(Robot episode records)
+-------+
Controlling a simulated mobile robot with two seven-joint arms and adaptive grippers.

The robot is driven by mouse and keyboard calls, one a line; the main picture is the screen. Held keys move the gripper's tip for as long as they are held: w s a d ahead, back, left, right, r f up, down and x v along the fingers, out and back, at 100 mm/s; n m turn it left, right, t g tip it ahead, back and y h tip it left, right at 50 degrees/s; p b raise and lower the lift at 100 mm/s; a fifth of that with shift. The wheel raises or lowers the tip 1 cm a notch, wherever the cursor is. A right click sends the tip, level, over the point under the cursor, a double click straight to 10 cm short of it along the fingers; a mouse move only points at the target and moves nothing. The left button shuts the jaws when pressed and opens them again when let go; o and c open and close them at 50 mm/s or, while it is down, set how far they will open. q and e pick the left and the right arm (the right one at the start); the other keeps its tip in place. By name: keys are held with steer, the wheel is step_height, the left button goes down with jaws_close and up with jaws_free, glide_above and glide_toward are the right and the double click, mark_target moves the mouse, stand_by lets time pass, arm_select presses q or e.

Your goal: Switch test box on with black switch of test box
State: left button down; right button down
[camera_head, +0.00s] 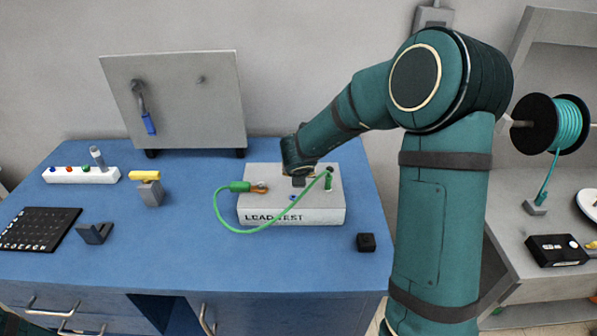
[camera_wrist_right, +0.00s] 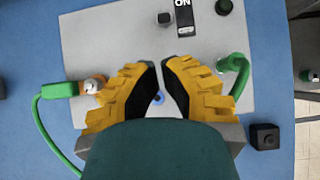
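The light grey test box (camera_head: 262,206), lettered LEAD TEST, sits on the blue bench; its top also fills much of the right wrist view (camera_wrist_right: 120,40). In the head view my right wrist hides the switch area. My left gripper is out of view.
A green cable (camera_head: 222,213) loops between a green plug (camera_head: 240,187) and the box's right side. A small black block (camera_head: 366,242) lies right of the box. A grey upright panel (camera_head: 190,100) stands behind. A yellow-topped block (camera_head: 148,187) and black tray (camera_head: 38,230) are left.

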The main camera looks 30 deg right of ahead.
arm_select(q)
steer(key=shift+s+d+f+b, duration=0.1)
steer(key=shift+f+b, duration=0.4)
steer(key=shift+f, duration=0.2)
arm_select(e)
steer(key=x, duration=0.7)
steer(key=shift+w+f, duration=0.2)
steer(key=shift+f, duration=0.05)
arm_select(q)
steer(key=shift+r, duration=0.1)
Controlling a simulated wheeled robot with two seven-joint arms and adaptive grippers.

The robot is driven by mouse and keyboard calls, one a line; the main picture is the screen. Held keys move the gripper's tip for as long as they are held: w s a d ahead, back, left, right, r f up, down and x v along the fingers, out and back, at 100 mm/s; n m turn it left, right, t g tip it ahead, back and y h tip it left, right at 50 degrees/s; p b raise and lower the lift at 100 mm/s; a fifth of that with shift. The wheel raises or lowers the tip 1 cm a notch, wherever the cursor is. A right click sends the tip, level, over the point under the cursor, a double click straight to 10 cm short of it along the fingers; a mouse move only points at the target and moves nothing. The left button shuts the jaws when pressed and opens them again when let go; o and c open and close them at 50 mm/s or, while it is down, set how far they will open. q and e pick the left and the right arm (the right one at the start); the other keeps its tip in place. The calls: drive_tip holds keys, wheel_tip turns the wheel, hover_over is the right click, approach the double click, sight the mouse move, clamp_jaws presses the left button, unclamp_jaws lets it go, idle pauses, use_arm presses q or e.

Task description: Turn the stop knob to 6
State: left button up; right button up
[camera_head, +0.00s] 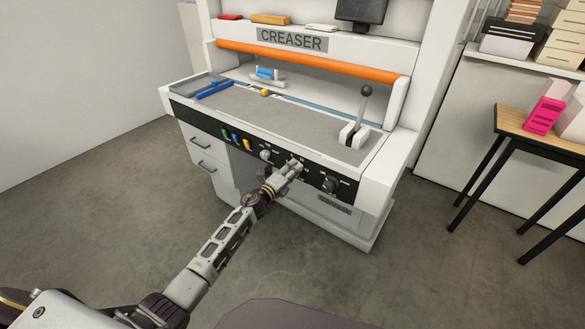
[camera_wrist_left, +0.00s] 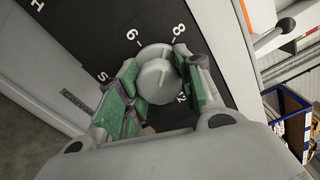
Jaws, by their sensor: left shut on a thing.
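The creaser's black front panel (camera_head: 240,144) carries several knobs. My left gripper (camera_head: 292,166) reaches its middle from the left and hides the knob there in the head view. In the left wrist view, the round grey stop knob (camera_wrist_left: 154,80) sits between the green-padded fingers of the left gripper (camera_wrist_left: 158,88), which are shut on it. A pale pointer mark shows on its face. The white numerals 6 and 8 stand above the knob, and another numeral is partly hidden at lower right. A letter S shows at left; the rest of its label is hidden. My right gripper is not in view.
A grey knob (camera_head: 265,155) and a black knob (camera_head: 330,184) flank my gripper on the panel. A black-ball lever (camera_head: 361,112) stands on the bed. A wooden-topped table (camera_head: 518,126) is at right.

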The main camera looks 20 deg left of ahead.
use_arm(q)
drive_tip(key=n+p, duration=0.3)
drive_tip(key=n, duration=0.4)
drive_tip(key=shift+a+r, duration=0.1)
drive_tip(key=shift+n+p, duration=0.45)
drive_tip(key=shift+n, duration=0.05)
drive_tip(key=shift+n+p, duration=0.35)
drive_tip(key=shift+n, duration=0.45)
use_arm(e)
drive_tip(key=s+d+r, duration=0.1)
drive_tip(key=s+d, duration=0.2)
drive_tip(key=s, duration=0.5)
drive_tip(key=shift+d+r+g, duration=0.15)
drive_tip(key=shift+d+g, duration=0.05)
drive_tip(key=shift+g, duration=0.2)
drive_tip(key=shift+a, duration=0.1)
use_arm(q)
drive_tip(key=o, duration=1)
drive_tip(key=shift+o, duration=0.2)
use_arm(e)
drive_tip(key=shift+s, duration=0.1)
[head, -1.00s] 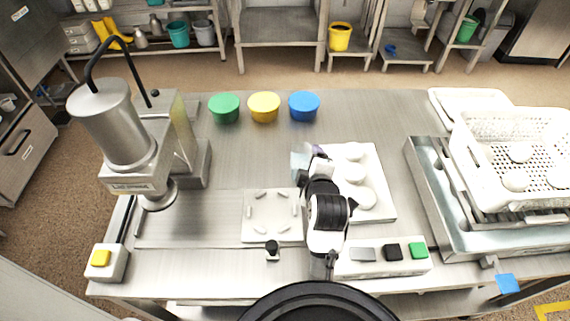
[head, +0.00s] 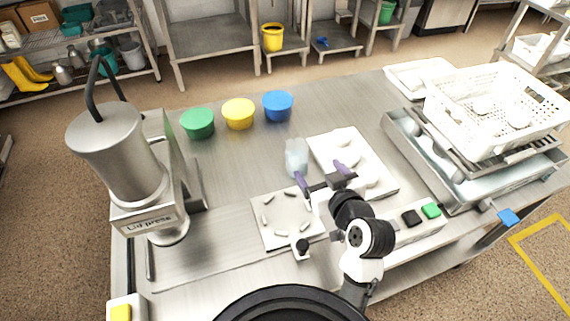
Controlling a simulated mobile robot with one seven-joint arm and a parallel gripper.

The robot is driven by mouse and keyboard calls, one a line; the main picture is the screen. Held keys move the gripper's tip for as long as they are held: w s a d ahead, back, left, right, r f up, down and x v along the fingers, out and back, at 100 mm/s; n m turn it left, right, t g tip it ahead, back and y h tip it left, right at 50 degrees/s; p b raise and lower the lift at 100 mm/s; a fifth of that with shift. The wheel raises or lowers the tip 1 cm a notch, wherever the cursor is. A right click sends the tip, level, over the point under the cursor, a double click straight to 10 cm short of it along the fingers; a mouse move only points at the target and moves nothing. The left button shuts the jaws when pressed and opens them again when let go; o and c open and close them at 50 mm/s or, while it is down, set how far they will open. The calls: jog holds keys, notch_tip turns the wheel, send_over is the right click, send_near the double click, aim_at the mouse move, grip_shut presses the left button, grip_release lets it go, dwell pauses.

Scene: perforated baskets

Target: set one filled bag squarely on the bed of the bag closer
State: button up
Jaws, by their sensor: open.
+-------+
=== What you are asked to do ===
Give the number of lines in the material above that have the word "State" in them, and nothing more.

=== Correct result ===
3